## GIVEN PROBLEM
Could you quote, exactly as they stand, the lines running from the one with "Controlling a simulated" to the final line of the material?

++++++

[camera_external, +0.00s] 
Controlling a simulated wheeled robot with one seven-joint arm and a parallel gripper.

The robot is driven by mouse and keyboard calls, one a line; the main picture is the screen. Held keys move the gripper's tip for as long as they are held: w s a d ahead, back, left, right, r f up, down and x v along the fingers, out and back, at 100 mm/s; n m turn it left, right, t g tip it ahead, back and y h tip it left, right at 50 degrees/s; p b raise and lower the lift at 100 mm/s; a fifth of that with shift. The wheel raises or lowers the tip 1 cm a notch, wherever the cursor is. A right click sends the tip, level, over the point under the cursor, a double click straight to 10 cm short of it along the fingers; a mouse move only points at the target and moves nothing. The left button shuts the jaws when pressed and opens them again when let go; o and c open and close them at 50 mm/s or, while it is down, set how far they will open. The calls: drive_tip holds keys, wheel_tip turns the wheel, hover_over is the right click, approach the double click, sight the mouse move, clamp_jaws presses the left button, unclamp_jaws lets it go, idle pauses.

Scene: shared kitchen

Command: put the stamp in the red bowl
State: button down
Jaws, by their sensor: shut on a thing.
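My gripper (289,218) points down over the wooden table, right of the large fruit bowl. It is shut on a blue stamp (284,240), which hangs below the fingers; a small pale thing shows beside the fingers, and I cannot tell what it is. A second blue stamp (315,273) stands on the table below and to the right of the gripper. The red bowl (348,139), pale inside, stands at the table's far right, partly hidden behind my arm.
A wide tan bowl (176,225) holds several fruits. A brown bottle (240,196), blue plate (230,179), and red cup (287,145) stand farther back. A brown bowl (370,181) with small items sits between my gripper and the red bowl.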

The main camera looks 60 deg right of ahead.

++++++

## THE RESULT
Controlling a simulated wheeled robot with one seven-joint arm and a parallel gripper.

The robot is driven by mouse and keyboard calls, one a line; the main picture is the screen. Held keys move the gripper's tip for as long as they are held: w s a d ahead, back, left, right, r f up, down and x v along the fingers, out and back, at 100 mm/s; n m turn it left, right, t g tip it ahead, back and y h tip it left, right at 50 degrees/s; p b raise and lower the lift at 100 mm/s; a fifth of that with shift. The wheel raises or lowers the tip 1 cm a notch, wherever the cursor is. A right click sends the tip, level, over the point under the cursor, a double click straight to 10 cm short of it along the fingers; a mouse move only points at the target and moves nothing. The left button shuts the jaws when pressed and opens them again when let go; o and c open and close them at 50 mm/s or, while it is down, set how far they will open. The calls: drive_tip holds keys, wheel_tip turns the wheel, hover_over is the right click, approach the double click, sight the mouse move, clamp_jaws presses the left button, unclamp_jaws lets it go, idle pauses.

Scene: shared kitchen

Command: put the stamp in the red bowl
State: button down
Jaws, by their sensor: shut on a thing.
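My gripper (289,218) points down over the wooden table, right of the large fruit bowl. It is shut on a blue stamp (284,240), which hangs below the fingers; a small pale thing shows beside the fingers, and I cannot tell what it is. A second blue stamp (315,273) stands on the table below and to the right of the gripper. The red bowl (348,139), pale inside, stands at the table's far right, partly hidden behind my arm.
A wide tan bowl (176,225) holds several fruits. A brown bottle (240,196), blue plate (230,179), and red cup (287,145) stand farther back. A brown bowl (370,181) with small items sits between my gripper and the red bowl.

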The main camera looks 60 deg right of ahead.

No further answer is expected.